• _WHAT TO DO_
State the number of lines below in which the word "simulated" appears. Nothing else belongs in the answer.

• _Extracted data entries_

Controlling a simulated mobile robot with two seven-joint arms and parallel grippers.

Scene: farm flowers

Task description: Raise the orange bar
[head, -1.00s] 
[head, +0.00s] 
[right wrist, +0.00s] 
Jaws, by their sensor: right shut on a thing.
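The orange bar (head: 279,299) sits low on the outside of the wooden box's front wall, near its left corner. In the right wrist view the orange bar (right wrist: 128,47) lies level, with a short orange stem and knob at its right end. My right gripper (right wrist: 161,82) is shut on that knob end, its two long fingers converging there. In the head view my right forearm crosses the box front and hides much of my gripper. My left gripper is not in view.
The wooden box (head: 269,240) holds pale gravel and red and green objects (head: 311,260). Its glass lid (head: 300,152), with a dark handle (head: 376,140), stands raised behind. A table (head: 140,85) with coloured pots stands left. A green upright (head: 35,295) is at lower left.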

==

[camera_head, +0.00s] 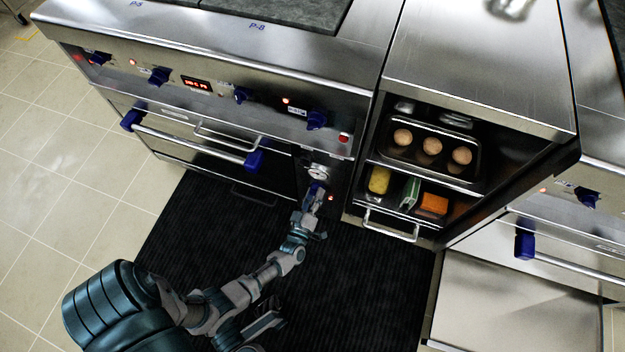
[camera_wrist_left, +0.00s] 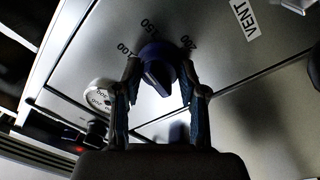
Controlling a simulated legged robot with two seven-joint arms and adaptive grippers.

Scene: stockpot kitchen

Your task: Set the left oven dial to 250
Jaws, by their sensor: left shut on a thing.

• _EXERCISE ANSWER_
2